None of that mattered much to Griekspoor, who was the more proactive player for sustained stretches of this match.

World No. 25 Griekspoor won 47 of 67 trips to net, often serve-and-volleying down break points to exploit the German’s deep court positioning. Griekspoor also played some timely drop shots in forcing a fifth set.

Down 1-4 in the decider, Zverev regained one break when Griekspoor bumped a low backhand volley into the net.

Serving at 4-3, 30-all, Griekspoor blinked, slapping his second double fault of the game to hand Zverev a break point.

Chatrier fans were chanting “Tallon! Tallon! Tallon!” in an effort to rouse the underdog through the turbulence, but Griekspoor put a backhand into the net as Zverev broke again for 4-all.

“The first thing I did, I changed my return position from very far back,” Zverev told the media in Paris. “I stepped in closer to the line because he was killing me with the serve and volley for a set and a half, for fourth set and fifth set.

“My first mindset was, okay, right, I’m down 4-1, but how do I give myself the best chance to come back? The number one thing I had to take away was his serve and volley game, which was working out very well today for him. So I did that.

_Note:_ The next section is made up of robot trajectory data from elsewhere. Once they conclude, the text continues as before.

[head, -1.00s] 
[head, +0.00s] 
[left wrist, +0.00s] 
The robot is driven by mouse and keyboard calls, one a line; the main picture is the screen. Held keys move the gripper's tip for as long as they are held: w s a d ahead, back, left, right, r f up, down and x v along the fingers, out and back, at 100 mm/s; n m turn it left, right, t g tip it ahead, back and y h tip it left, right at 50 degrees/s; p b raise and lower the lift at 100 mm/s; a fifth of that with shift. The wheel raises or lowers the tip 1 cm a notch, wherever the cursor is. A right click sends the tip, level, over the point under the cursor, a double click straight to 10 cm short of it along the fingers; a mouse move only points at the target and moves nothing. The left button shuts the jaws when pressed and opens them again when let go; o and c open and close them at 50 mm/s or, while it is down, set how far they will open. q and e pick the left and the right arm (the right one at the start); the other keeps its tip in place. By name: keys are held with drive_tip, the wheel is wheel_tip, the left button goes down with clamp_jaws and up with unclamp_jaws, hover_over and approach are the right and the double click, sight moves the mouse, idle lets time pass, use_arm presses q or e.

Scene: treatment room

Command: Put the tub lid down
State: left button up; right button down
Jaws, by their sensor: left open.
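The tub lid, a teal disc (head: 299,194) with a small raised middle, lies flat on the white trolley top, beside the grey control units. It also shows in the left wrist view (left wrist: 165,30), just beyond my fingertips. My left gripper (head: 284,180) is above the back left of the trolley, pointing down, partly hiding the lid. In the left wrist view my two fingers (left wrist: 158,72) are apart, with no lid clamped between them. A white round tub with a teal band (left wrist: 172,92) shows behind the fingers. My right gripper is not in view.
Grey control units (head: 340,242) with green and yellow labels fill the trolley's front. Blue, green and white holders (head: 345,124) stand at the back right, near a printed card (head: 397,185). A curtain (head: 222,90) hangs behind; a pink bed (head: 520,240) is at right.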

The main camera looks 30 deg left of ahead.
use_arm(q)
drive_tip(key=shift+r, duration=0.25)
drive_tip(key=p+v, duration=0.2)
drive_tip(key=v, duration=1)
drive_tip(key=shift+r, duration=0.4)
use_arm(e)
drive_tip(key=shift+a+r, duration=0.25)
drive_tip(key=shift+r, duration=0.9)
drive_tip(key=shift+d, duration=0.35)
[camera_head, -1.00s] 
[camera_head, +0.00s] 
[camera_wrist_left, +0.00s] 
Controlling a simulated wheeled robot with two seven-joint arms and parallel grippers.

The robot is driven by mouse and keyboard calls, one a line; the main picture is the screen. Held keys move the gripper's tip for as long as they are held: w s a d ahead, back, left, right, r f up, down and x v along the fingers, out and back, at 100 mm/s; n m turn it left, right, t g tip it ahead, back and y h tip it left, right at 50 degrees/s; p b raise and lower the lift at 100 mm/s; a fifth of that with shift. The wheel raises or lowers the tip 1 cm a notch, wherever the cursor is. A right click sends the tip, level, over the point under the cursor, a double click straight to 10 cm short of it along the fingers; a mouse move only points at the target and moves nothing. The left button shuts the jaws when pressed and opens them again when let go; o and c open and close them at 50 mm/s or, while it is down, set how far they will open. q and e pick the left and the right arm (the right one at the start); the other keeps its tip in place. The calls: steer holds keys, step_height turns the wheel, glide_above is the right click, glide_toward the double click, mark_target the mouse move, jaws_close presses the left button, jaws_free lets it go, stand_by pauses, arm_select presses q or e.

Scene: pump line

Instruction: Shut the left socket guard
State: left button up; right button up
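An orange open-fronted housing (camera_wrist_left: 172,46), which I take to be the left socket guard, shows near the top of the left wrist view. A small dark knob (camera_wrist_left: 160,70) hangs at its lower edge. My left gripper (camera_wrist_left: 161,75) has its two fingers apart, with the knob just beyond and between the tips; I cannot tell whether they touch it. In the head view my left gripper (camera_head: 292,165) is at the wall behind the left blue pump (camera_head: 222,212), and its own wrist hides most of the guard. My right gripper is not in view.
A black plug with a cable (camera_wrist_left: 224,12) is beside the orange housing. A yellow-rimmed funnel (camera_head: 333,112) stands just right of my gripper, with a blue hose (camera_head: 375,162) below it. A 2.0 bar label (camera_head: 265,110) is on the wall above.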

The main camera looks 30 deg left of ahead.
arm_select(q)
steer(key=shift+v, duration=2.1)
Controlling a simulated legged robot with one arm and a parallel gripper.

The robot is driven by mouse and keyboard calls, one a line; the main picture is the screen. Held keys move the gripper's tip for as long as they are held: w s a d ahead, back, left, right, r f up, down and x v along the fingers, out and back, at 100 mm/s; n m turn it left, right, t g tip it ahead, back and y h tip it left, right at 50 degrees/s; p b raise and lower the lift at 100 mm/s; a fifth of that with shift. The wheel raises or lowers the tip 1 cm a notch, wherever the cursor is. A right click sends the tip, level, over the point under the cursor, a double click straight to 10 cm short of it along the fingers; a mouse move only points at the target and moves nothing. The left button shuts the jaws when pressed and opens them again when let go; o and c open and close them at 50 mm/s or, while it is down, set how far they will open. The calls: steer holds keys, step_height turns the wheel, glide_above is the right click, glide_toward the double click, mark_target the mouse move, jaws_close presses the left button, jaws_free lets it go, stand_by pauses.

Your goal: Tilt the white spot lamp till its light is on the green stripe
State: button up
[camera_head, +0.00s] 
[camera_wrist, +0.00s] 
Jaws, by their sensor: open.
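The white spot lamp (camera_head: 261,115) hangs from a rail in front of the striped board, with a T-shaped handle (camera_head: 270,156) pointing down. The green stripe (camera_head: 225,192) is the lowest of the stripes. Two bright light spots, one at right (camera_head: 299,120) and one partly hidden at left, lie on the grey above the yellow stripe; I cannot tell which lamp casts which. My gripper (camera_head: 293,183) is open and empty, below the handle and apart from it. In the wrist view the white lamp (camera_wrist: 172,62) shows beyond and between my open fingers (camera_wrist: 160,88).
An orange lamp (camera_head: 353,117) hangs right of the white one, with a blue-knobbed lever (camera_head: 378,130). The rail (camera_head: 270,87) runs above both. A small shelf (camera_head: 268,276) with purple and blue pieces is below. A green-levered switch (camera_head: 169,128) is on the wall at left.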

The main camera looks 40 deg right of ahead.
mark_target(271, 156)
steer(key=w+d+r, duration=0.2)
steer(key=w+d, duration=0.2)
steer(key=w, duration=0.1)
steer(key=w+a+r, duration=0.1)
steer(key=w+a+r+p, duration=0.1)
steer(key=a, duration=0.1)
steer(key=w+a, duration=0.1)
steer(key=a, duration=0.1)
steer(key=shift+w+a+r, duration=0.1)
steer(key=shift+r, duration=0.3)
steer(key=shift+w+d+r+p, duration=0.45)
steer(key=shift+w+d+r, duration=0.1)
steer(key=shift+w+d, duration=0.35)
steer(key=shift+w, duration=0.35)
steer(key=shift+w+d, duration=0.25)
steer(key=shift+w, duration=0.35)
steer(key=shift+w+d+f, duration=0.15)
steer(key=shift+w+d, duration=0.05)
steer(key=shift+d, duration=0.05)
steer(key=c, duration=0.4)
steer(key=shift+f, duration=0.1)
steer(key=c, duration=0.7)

“I thought I was returning incredibly well down 4-1. As I said, I played a very good game at 4-1 down. Then, look, he started to think. He started to think at 4-3, and he did do the two double faults. He did maybe miss one or two backhands that he shouldn’t have missed. I feel like I put myself in that position in the fifth set.”

Deadlocked at 5-all, Zverev zapped his 10th ace down the T off a second serve. That helped him hold for 6-5.

An assertive Griekspoor held at 15 to force the fifth-set 10-point match tiebreaker as his entire box stood in support.

Four hours, three minutes into the fight, Zverev sailed a drive gifting the mini break to open the tiebreaker.

That was one of the last mistakes he made in the match.

Drawing the German in with a drop volley, Griekspoor tried to drill a pass down the line, but Zverev held his ground at net and blocked a crosscourt volley winner for 2-1.

That front-court rush sparked a flying smash, a smash and angled volley winner and an inside-out forehand winner as Zverev extended to 6-2.

A sign that tide had turned against Griekspoor came when Zverev hammered a two-handed pass down the line. The ball crashed into the top of the tape, popped up in the air over the man from Haarlem and settled in for a winner and 8-2 lead.

Zverev cracked his 11th ace to close in four hours, 14 minutes.

Olympic gold-medal champion Zverev opened the tournament knocking out king of clay Rafael Nadal in his opener.

Next up for Zverev is either former Paris Indoors champion Holger Rune or 31-year-old Cinderella story Jozef Kovalik for a quarterfinal spot.